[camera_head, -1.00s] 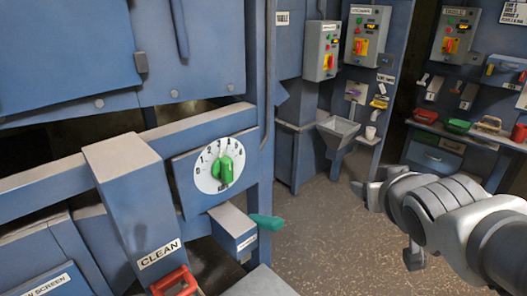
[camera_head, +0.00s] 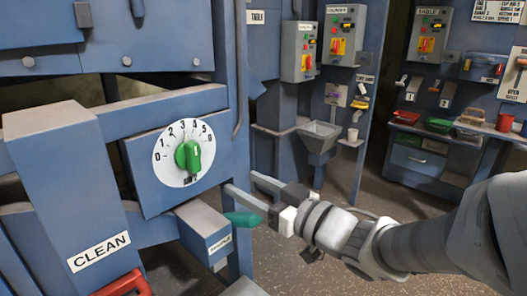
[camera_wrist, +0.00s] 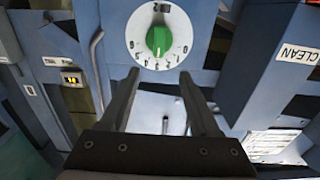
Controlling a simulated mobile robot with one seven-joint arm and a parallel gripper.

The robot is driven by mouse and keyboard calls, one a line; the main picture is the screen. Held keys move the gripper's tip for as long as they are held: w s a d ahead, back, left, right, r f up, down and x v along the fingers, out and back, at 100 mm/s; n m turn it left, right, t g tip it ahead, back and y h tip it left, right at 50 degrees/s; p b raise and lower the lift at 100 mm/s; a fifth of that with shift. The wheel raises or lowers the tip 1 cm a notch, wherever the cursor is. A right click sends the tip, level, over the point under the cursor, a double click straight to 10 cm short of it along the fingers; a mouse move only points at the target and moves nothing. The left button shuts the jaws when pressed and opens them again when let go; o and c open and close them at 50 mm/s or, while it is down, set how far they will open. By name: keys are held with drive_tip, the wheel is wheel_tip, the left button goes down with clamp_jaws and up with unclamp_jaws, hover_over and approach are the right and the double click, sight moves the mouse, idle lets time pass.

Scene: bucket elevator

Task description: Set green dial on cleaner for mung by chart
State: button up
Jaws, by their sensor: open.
----
• To be done: Using the listing above, repeat word for word each line from the one with "[camera_head, +0.00s]" down to the one with "Controlling a simulated", both included. Omit all pictures.

• Solution to this exercise:
[camera_head, +0.00s] 
[camera_wrist, +0.00s] 
Controlling a simulated mobile robot with one seven-joint arm and a parallel gripper.

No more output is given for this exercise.